# To be done
Output the data word for word, dropping every image.
··· Items
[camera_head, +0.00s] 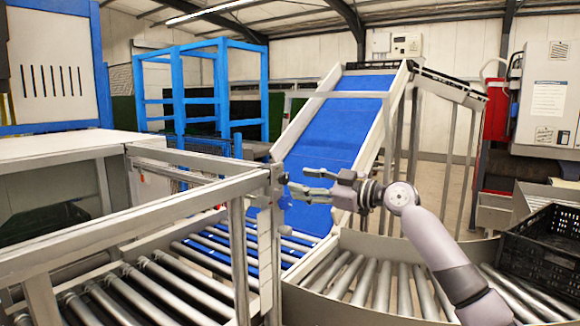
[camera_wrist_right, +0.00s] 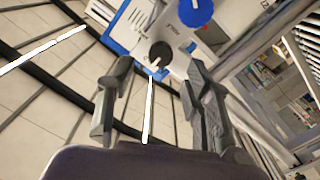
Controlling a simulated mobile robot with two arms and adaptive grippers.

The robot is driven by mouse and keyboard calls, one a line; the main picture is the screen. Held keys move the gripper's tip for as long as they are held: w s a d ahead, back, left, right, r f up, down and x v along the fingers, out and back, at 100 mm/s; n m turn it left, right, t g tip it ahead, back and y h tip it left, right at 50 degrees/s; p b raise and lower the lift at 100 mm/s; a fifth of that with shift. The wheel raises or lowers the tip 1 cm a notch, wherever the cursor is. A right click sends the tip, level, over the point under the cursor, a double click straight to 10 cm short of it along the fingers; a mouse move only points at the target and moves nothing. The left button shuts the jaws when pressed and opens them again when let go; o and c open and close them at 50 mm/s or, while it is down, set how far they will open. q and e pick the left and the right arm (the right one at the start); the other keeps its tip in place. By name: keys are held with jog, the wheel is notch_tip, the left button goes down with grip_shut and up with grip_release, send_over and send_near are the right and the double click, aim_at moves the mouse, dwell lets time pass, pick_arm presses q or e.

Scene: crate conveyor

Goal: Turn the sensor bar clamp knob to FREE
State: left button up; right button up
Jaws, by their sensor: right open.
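My right gripper (camera_head: 303,182) reaches in from the right, its fingers apart and pointing left at the top of a grey post. A small grey fitting (camera_head: 276,184) sits on that post, close in front of the fingertips; its details are too small to tell. The right wrist view shows my open, empty right gripper (camera_wrist_right: 158,68). Beyond its fingertips are a black round knob (camera_wrist_right: 160,54) with a pale pointer mark and a blue round knob (camera_wrist_right: 195,12). I cannot tell which is the clamp knob, and no FREE label is readable. My left gripper is not in view.
Grey rails (camera_head: 190,205) run to the post from the left. A blue inclined belt (camera_head: 335,130) rises behind the gripper. Roller conveyors (camera_head: 375,285) lie below, and a black crate (camera_head: 548,245) stands at the right.

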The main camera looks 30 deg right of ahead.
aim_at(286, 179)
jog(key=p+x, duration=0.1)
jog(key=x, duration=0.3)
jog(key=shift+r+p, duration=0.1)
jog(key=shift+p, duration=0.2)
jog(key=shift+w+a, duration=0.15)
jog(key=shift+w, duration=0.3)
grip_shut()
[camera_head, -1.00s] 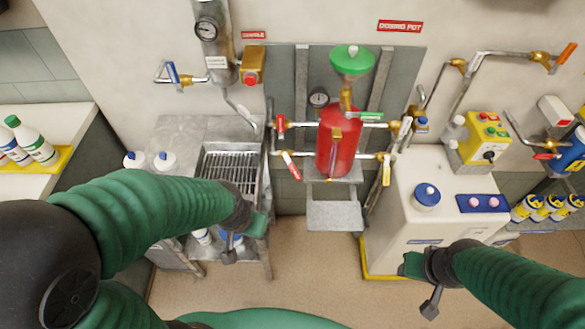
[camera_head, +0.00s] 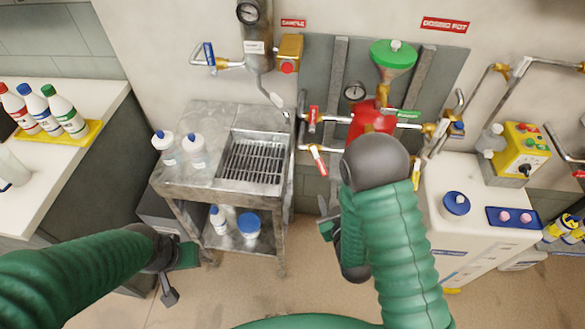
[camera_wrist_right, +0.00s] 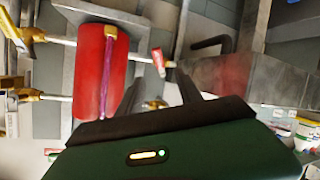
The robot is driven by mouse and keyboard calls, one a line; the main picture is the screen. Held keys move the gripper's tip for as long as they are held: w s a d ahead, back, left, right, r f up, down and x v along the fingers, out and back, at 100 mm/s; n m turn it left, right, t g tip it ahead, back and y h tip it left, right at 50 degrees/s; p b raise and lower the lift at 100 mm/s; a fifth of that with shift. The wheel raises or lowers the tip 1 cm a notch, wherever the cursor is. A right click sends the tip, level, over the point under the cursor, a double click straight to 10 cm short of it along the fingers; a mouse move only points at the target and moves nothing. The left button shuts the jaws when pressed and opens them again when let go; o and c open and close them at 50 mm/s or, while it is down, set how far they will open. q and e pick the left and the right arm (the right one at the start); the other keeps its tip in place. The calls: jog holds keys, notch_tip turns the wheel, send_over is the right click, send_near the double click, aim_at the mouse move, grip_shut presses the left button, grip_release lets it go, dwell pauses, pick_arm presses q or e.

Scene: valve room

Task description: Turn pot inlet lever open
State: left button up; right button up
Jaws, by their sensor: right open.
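The red dosing pot (camera_head: 371,120) with its green funnel (camera_head: 393,54) is on the wall panel, partly hidden by my right arm. A red lever (camera_head: 313,116) is on the upper left pipe, a red-and-white lever (camera_head: 318,160) below it, and a green lever (camera_head: 408,114) at right. I cannot tell which is the inlet lever. My right gripper (camera_head: 330,225) is below the lower left lever, apart from it. In the wrist view its open, empty fingers (camera_wrist_right: 160,80) point toward the pot (camera_wrist_right: 101,75) and a red lever (camera_wrist_right: 158,62). My left gripper (camera_head: 178,270) is low at left.
A metal cart (camera_head: 205,184) with a grate and bottles stands left of the pot. A white tank (camera_head: 477,225) stands at right. A counter (camera_head: 100,100) with bottles on a yellow tray is at far left. Open floor lies in front.

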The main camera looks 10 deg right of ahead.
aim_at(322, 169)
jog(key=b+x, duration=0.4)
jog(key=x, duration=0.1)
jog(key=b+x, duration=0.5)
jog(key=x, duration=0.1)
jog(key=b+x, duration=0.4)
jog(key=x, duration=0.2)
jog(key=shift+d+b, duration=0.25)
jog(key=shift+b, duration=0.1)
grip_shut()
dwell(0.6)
······
# Solution below
[camera_head, +0.00s] 
[camera_wrist_right, +0.00s] 
Controlling a simulated mobile robot with two arms and adaptive grippers.

The robot is driven by mouse and keyboard calls, one a line; the main picture is the screen. Held keys move the gripper's tip for as long as they are held: w s a d ahead, back, left, right, r f up, down and x v along the fingers, out and back, at 100 mm/s; n m turn it left, right, t g tip it ahead, back and y h tip it left, right at 50 degrees/s; p b raise and lower the lift at 100 mm/s; a fifth of that with shift. The wheel raises or lowers the tip 1 cm a notch, wherever the cursor is. A right click sends the tip, level, over the point under the cursor, a double click straight to 10 cm short of it along the fingers; a mouse move only points at the target and moves nothing. The left button shuts the jaws when pressed and opens them again when let go; o and c open and close them at 50 mm/s or, while it is down, set how far they will open. q and e pick the left and the right arm (the right one at the start); the other keeps its tip in place. By name: keys are held with jog, the wheel is notch_tip, the left button goes down with grip_shut and up with grip_release, send_over and send_near are the right and the double click, aim_at moves the mouse, dwell lets time pass, pick_arm presses q or e.

Scene: crate conveyor

Goal: Turn the sensor bar clamp knob to FREE
State: left button up; right button up
Jaws, by their sensor: right open.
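My right gripper (camera_head: 303,182) reaches in from the right, its fingers apart and pointing left at the top of a grey post. A small grey fitting (camera_head: 276,184) sits on that post, close in front of the fingertips; its details are too small to tell. The right wrist view shows my open, empty right gripper (camera_wrist_right: 158,68). Beyond its fingertips are a black round knob (camera_wrist_right: 160,54) with a pale pointer mark and a blue round knob (camera_wrist_right: 195,12). I cannot tell which is the clamp knob, and no FREE label is readable. My left gripper is not in view.
Grey rails (camera_head: 190,205) run to the post from the left. A blue inclined belt (camera_head: 335,130) rises behind the gripper. Roller conveyors (camera_head: 375,285) lie below, and a black crate (camera_head: 548,245) stands at the right.

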The main camera looks 30 deg right of ahead.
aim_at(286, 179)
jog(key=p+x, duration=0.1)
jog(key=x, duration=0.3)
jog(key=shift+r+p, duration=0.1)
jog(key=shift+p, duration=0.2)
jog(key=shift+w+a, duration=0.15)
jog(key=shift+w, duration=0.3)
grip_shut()
[camera_head, -1.00s] 
[camera_head, +0.00s] 
[camera_wrist_right, +0.00s] 
The robot is driven by mouse and keyboard calls, one a line; the main picture is the screen. Held keys move the gripper's tip for as long as they are held: w s a d ahead, back, left, right, r f up, down and x v along the fingers, out and back, at 100 mm/s; n m turn it left, right, t g tip it ahead, back and y h tip it left, right at 50 degrees/s; p b raise and lower the lift at 100 mm/s; a fifth of that with shift. The wheel raises or lowers the tip 1 cm a notch, wherever the cursor is. A right click sends the tip, level, over the point under the cursor, a double click straight to 10 cm short of it along the fingers; a mouse move only points at the target and moves nothing. The left button shuts the jaws when pressed and opens them again when let go; o and c open and close them at 50 mm/s or, while it is down, set how far they will open. q and e pick the left and the right arm (the right one at the start); the other keeps its tip in place. The calls: jog holds keys, notch_tip turns the wheel, send_over is the right click, send_near the double click, aim_at the mouse move, grip_shut presses the left button, grip_release lets it go, dwell pauses, pick_arm presses q or e.

Scene: valve room

Task description: Turn pot inlet lever open
State: left button up; right button up
Jaws, by their sensor: right open.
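The red dosing pot (camera_head: 371,120) with its green funnel (camera_head: 393,54) is on the wall panel, partly hidden by my right arm. A red lever (camera_head: 313,116) is on the upper left pipe, a red-and-white lever (camera_head: 318,160) below it, and a green lever (camera_head: 408,114) at right. I cannot tell which is the inlet lever. My right gripper (camera_head: 330,225) is below the lower left lever, apart from it. In the wrist view its open, empty fingers (camera_wrist_right: 160,80) point toward the pot (camera_wrist_right: 101,75) and a red lever (camera_wrist_right: 158,62). My left gripper (camera_head: 178,270) is low at left.
A metal cart (camera_head: 205,184) with a grate and bottles stands left of the pot. A white tank (camera_head: 477,225) stands at right. A counter (camera_head: 100,100) with bottles on a yellow tray is at far left. Open floor lies in front.

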The main camera looks 10 deg right of ahead.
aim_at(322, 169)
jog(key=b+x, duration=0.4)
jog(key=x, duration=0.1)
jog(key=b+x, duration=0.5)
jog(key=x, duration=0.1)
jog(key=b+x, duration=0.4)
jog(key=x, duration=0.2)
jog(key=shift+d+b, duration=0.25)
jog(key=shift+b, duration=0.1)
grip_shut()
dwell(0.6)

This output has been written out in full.